Authors: Carolin Kowollik and Wolfgang Jonas
Designers influence the culture of communities and whole societies through the development of products, services, processes and systems. This is particularly evident on cruise ships: The designed ship, exterior and interior, as well as the programs on board create an artificial environment that aims at evoking paradisiacal holiday feelings. The conception of the journey aims at a unique experience for customers. The totality of these arrangements may be called an onboard culture. So far, it is little considered how the mass arrival of cruise tourists affects the inhabitants of a target port. If a ship is in port, two cultures meet that do not only come from different nations, but at the same time have completely different values, beliefs, expectations and attitudes. The passengers are in a vacation mode, which is characterized by luxury, adventure, carelessness and relaxation, while the residents are in their everyday mode, which is characterized by work, family, friends, politics, responsibilities and problems. A clash of cultures seems inevitable.

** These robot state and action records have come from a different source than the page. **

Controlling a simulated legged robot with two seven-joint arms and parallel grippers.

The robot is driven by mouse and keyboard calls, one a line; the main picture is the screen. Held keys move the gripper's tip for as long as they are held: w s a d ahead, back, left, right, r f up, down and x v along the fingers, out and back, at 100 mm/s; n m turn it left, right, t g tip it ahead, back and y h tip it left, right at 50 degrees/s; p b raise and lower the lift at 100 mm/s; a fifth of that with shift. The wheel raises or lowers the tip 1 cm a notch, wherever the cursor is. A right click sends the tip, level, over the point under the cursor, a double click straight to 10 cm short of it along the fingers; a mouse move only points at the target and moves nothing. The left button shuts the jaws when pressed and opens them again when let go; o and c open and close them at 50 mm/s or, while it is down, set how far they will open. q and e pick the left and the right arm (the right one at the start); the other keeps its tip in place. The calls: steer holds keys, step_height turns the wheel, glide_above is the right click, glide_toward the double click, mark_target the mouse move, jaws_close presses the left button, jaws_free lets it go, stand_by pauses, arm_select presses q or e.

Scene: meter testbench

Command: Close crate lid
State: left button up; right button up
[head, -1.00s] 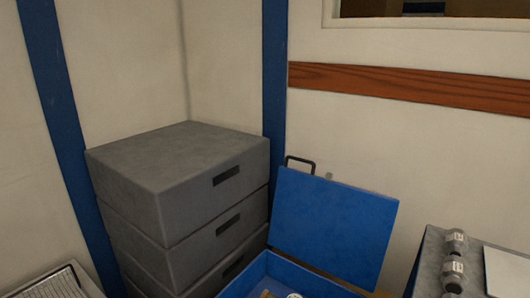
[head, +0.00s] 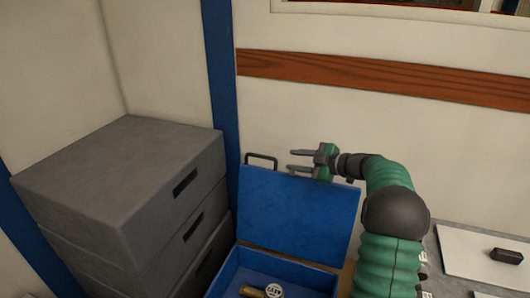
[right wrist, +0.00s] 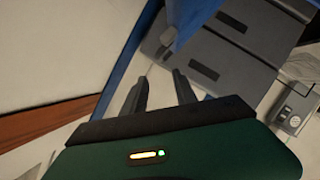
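The blue crate (head: 222,285) stands at the bottom of the head view with its lid (head: 297,215) raised, leaning back toward the wall. A dark handle (head: 261,158) shows at the lid's upper left corner. Inside the crate are a brass-coloured fitting (head: 252,291) and a round gauge (head: 273,291). My right gripper (head: 291,160) is open and empty at the lid's top edge, fingers pointing left toward the handle. I cannot tell whether it touches the lid. Its two parted fingers also show in the right wrist view (right wrist: 158,86), close to a blue edge. My left gripper is not in view.
A stack of grey cases (head: 120,185) stands left of the crate. A grey bench (head: 440,250) on the right carries a white board (head: 470,258) and a small black object (head: 507,256). A wall with a wooden rail (head: 400,84) is behind the lid.

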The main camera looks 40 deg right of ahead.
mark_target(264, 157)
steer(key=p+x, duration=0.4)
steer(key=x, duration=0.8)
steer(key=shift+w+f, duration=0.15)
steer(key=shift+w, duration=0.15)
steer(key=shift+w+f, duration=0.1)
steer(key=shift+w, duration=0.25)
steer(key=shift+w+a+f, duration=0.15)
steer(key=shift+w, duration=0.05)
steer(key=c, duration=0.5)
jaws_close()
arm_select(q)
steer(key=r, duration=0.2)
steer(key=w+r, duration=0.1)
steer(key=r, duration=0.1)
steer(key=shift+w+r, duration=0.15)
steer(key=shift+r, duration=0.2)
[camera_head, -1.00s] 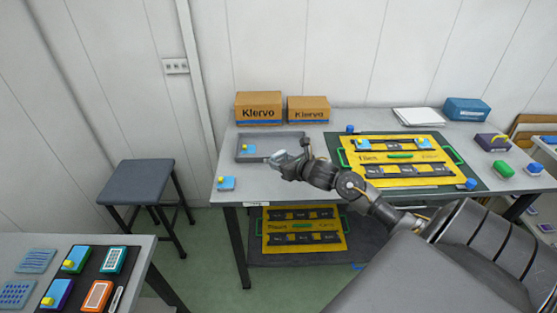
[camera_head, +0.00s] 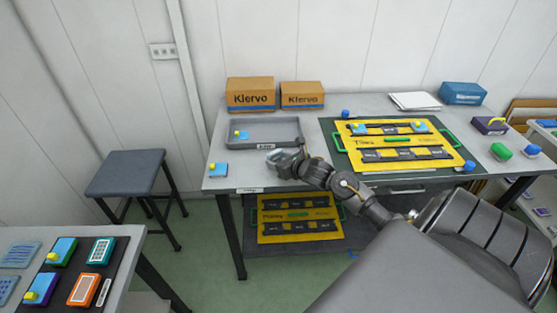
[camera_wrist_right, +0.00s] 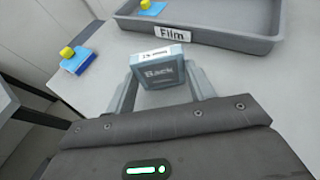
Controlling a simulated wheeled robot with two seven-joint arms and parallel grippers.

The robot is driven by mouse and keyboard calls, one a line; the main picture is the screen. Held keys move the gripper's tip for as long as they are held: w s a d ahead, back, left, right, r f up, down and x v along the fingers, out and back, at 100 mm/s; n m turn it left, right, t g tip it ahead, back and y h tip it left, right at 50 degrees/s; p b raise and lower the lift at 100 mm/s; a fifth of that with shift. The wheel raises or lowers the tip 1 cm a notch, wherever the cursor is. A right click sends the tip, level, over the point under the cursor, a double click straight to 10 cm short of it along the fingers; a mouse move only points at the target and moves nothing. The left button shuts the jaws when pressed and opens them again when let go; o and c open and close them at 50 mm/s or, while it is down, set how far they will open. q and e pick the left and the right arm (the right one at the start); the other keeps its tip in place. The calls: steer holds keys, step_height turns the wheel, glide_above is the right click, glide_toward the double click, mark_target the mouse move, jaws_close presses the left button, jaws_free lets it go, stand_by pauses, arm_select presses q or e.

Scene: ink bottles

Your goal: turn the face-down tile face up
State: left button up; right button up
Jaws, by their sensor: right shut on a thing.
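The tile (camera_wrist_right: 163,74) is grey-blue, with the word "Back" on the side facing the wrist camera and a white label strip on its top edge. My right gripper (camera_wrist_right: 165,85) is shut on it, one finger at each side. The tile stands tilted, in front of the grey tray marked "Film" (camera_wrist_right: 180,33). In the head view my right gripper (camera_head: 279,158) is near the tray's front right corner; the tile is hard to make out there. Whether it touches the table is not clear. My left gripper is not in view.
A blue piece with a yellow knob (camera_head: 218,169) lies at the table's front left; another (camera_head: 241,135) is in the tray (camera_head: 284,131). Cardboard boxes (camera_head: 250,93) stand behind. A yellow board (camera_head: 385,139) lies right of the arm. A stool (camera_head: 125,172) stands left.

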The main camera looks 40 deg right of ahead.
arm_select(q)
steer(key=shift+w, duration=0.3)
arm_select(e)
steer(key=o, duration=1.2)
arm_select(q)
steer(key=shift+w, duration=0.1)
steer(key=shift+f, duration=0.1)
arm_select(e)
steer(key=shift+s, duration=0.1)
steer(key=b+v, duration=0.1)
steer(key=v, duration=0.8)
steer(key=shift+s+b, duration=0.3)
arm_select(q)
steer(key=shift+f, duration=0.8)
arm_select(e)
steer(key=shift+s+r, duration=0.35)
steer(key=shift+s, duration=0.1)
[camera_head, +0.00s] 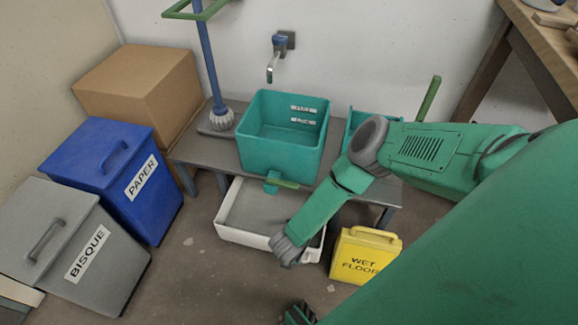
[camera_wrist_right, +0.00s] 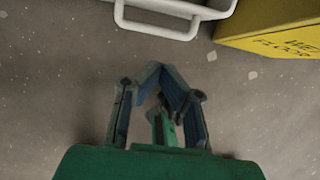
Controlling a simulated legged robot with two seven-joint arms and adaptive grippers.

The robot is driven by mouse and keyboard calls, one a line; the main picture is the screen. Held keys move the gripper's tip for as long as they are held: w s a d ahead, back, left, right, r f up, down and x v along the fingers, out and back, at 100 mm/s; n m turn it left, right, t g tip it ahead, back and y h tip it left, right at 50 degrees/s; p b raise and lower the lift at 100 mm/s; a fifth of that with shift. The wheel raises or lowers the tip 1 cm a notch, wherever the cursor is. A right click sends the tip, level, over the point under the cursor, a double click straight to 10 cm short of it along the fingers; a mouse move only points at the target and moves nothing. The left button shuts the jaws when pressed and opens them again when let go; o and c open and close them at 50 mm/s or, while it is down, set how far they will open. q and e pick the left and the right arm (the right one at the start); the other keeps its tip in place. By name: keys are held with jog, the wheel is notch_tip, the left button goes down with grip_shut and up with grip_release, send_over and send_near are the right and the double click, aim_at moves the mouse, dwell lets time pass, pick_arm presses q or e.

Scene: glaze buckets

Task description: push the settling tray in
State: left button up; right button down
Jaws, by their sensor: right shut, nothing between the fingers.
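The settling tray (camera_head: 243,238) is a white, shallow, open tray with a grey inside. It sticks out from under the low grey bench. In the right wrist view its white front and loop handle (camera_wrist_right: 155,27) show at the top. My right gripper (camera_wrist_right: 160,72) is shut and empty, over bare floor in front of the handle, apart from it in the picture. In the head view my right arm reaches down across the tray's right front part and hides some of it; the fingers are not clear there.
A yellow wet floor sign (camera_head: 362,256) stands close right of the tray. The grey bench (camera_head: 191,152) carries a teal bucket (camera_head: 280,145). Blue (camera_head: 108,172) and grey (camera_head: 75,243) bins stand left. Bare floor lies in front of the tray.

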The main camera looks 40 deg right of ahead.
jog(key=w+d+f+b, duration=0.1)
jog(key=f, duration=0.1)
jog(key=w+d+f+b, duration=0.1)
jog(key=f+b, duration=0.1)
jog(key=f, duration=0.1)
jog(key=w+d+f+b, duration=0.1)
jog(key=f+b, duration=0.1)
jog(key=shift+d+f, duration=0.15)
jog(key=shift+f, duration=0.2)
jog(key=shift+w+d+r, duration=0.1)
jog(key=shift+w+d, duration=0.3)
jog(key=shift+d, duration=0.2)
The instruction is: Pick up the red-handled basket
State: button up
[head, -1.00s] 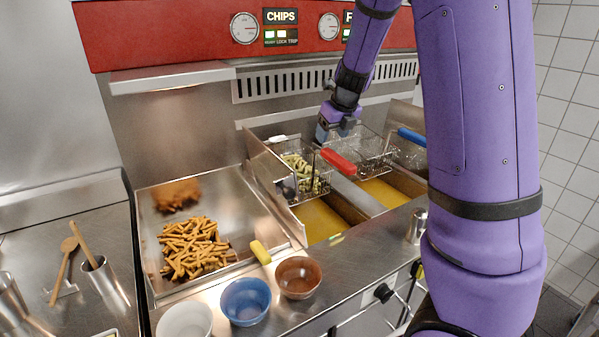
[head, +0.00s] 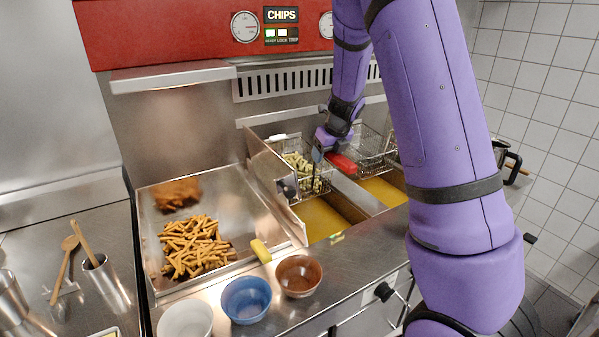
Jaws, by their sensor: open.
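I cannot tell whether the fingers touch the handle.
A second wire basket (head: 368,152) hangs to the right, partly behind my arm. Below are oil vats (head: 318,218). A steel tray (head: 232,197) with fried chips (head: 192,247) lies left. A blue bowl (head: 246,300) and a brown bowl (head: 299,276) stand at the front edge.

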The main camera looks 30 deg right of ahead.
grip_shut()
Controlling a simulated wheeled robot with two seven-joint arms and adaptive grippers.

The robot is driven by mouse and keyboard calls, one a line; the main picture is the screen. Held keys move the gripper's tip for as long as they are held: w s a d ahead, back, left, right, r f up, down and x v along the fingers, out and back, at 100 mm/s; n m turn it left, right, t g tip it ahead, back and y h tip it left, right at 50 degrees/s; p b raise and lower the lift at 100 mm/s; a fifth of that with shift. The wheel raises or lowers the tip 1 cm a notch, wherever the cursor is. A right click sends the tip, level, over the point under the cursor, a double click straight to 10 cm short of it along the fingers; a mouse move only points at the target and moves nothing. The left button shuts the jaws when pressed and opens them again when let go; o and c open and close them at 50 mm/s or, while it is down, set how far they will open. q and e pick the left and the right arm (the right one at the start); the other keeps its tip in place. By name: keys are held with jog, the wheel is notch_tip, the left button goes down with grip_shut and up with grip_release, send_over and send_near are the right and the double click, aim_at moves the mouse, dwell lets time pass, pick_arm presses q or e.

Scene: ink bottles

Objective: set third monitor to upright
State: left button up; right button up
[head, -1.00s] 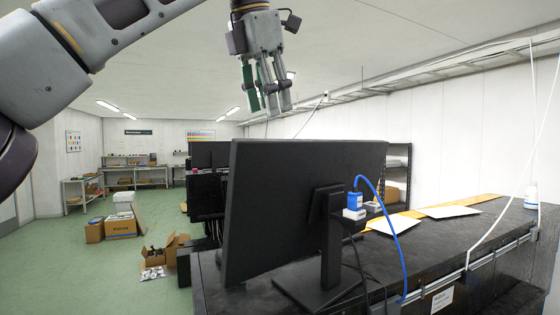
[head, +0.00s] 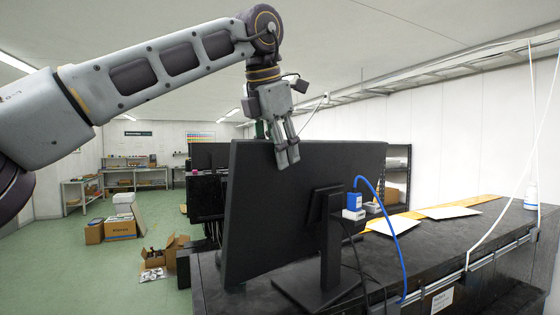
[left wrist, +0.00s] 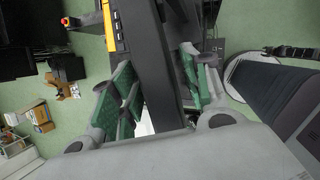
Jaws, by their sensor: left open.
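A large black monitor (head: 285,205) stands on the dark bench, seen from behind in the head view. Its panel leans, with its side edges slanting in the picture, on a stand (head: 325,255) with a flat base. My left gripper (head: 277,144) points down at its top edge; grey fingers overlap the back face and a green-padded finger is partly hidden behind the edge. In the left wrist view, the open green-padded fingers (left wrist: 160,82) lie on either side of the monitor's dark edge (left wrist: 150,60). Contact cannot be told. My right gripper is not in view.
More dark monitors (head: 208,160) stand behind the near one. A blue cable (head: 385,215) and a blue-white item (head: 354,206) are beside the stand. Cardboard boxes (head: 120,228) sit on the green floor.

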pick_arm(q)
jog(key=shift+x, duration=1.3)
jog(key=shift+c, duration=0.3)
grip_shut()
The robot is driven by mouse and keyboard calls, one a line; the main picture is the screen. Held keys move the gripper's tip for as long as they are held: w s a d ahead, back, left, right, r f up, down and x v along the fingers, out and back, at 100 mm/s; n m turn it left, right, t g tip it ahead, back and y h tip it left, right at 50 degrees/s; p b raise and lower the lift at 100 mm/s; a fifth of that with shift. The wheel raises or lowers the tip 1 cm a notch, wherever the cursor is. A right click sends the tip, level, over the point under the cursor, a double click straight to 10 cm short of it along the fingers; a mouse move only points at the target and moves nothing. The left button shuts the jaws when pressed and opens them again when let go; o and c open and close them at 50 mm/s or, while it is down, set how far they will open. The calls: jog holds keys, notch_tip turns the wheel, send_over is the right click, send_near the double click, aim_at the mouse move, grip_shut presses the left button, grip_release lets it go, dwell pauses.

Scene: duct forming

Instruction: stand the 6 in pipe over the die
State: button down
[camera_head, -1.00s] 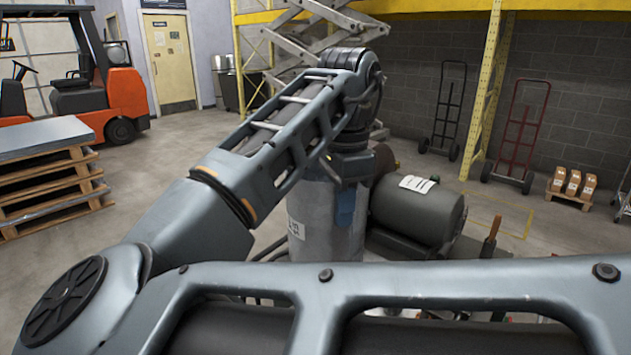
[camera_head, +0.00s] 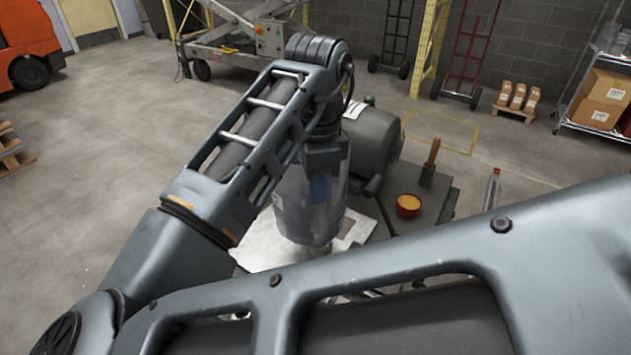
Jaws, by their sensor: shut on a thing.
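The 6 in pipe (camera_head: 290,215) is a wide, shiny grey metal cylinder, held close to upright under my wrist. My gripper (camera_head: 322,175) is shut on its upper part, and the wrist hides the pipe's top rim. The pipe's lower end is in front of a bright metal plate (camera_head: 262,247) on the machine. I cannot tell whether it touches the plate or hangs above it. I cannot make out the die; the pipe or my arm may hide it.
A dark motor housing (camera_head: 372,138) stands just behind and right of the pipe. My arm covers the foreground. Open floor lies at left.

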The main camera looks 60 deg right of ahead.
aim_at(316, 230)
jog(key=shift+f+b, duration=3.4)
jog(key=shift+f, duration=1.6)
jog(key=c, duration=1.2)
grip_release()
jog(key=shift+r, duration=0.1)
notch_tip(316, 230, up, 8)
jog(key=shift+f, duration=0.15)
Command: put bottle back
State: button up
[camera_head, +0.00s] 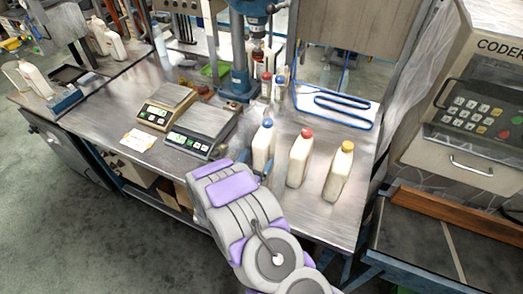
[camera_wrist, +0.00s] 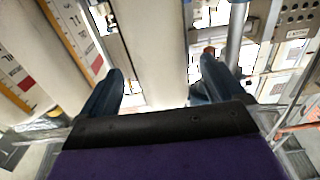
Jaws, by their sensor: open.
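A white bottle with a blue cap (camera_head: 263,143) stands upright on the metal workbench (camera_head: 330,213). Beside it on the right stand a red-capped white bottle (camera_head: 299,160) and a yellow-capped one (camera_head: 338,174). My gripper (camera_wrist: 158,84) is open at the blue-capped bottle, low on its near side. In the wrist view a pale bottle body (camera_wrist: 155,45) shows between the two dark blue fingers, with gaps visible beside it. In the head view my purple and grey arm hides most of the gripper.
Two scales (camera_head: 203,128) sit left of the bottles. A blue drill-press column (camera_head: 240,60) and more bottles stand behind. A control panel (camera_head: 475,110) is on the far right.

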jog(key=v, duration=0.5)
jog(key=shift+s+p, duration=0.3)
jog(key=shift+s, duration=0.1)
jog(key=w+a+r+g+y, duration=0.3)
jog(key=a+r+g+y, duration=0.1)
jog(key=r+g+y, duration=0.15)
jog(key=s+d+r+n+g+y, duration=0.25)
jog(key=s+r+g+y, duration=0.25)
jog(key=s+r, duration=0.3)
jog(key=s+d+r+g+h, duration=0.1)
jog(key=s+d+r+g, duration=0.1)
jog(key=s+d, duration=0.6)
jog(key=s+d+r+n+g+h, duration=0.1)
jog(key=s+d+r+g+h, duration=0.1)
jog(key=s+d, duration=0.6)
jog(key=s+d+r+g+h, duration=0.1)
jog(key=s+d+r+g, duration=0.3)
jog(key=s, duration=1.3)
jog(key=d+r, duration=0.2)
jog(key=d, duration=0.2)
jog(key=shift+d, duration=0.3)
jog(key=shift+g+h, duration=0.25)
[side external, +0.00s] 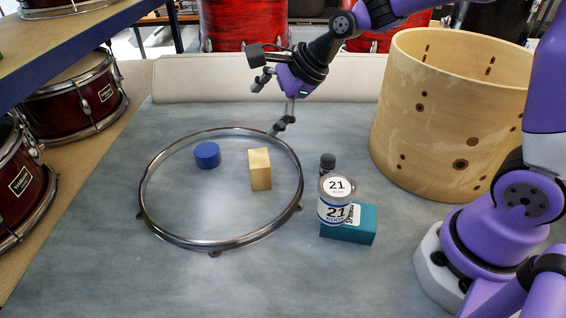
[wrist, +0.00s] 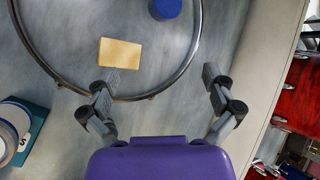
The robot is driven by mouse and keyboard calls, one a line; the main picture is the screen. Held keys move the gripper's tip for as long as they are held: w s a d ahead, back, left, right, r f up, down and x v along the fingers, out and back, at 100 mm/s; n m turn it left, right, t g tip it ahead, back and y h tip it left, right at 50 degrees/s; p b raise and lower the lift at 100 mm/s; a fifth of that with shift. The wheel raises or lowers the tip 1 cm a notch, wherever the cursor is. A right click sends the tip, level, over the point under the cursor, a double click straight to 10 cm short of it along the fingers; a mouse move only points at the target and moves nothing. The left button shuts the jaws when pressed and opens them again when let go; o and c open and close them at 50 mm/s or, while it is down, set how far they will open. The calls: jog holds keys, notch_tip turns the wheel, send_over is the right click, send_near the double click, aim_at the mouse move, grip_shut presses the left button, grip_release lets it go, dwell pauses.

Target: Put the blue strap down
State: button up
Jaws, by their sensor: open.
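The blue strap (side external: 207,155) appears as a short round blue roll standing on the grey bench, inside the metal hoop (side external: 222,243) near its far left part. In the wrist view the blue strap (wrist: 165,8) is at the top edge, partly cut off. My gripper (side external: 273,102) is open and empty, above the bench by the hoop's far right rim. In the wrist view my gripper (wrist: 160,75) has its fingers spread wide, with nothing between them. The strap is apart from both fingers.
A wooden block (side external: 260,169) stands inside the hoop, right of the strap. A can (side external: 336,200), a teal box (side external: 348,232) and a small dark bottle (side external: 327,163) stand right of the hoop. A large wooden drum shell (side external: 440,120) stands at the right. The front left bench is clear.

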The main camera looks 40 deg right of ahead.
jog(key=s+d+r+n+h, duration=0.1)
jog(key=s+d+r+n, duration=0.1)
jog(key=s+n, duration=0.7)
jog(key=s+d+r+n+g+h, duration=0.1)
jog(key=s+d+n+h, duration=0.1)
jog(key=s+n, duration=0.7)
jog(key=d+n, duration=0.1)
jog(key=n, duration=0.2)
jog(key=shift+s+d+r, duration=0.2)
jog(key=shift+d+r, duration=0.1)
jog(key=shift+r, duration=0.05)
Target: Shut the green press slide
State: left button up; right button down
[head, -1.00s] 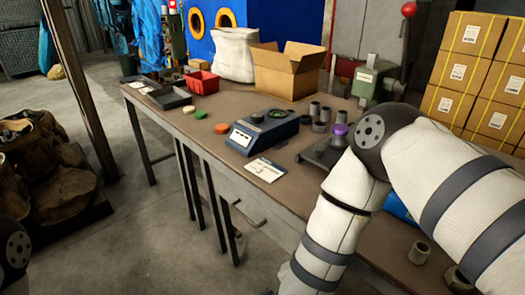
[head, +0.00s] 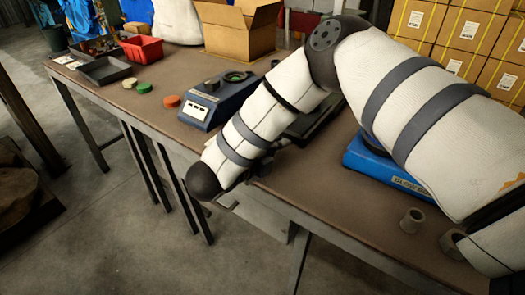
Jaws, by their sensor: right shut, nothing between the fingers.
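I cannot make out the green press or its slide in the head view. My right arm crosses the right half of the workbench (head: 150,95) and covers the area at the back right of it. My right forearm hangs down over the bench's front edge. My right gripper (head: 262,167) shows only as a small dark part behind the forearm, low over the bench. Its fingers are mostly hidden; it is shut and empty. I see no contact with the press. My left gripper is not in view.
A blue device (head: 215,102), a green disc (head: 144,87), an orange disc (head: 172,101), a red bin (head: 142,48) and an open cardboard box (head: 238,35) stand on the bench. A blue case (head: 375,165) and a grey cup (head: 412,220) are at right. Stacked cartons stand behind.

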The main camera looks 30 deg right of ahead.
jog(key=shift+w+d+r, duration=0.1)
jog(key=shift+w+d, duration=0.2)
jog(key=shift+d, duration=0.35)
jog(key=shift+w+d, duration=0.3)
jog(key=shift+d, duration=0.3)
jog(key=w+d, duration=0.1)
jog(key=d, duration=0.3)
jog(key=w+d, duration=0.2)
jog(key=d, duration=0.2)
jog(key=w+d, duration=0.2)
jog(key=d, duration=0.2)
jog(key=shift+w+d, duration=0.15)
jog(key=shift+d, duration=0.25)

The goal of this design inquiry is to take the clash of cultures into consideration through a systemic examination. We assume that the design of the ship and the socio-culture on board, represented by the passengers, sends strong messages to the people of the target culture. Those messages are expressions of the ethical values and behaviour patterns of the onboard culture. Design-driven changes of the onboard culture could therefore assign a different meaning to the ship and change the encounter of cultures for the better. A special focus will therefore be placed on the examination of the construction and establishment of meanings and the social interactions in the “system onboard culture”.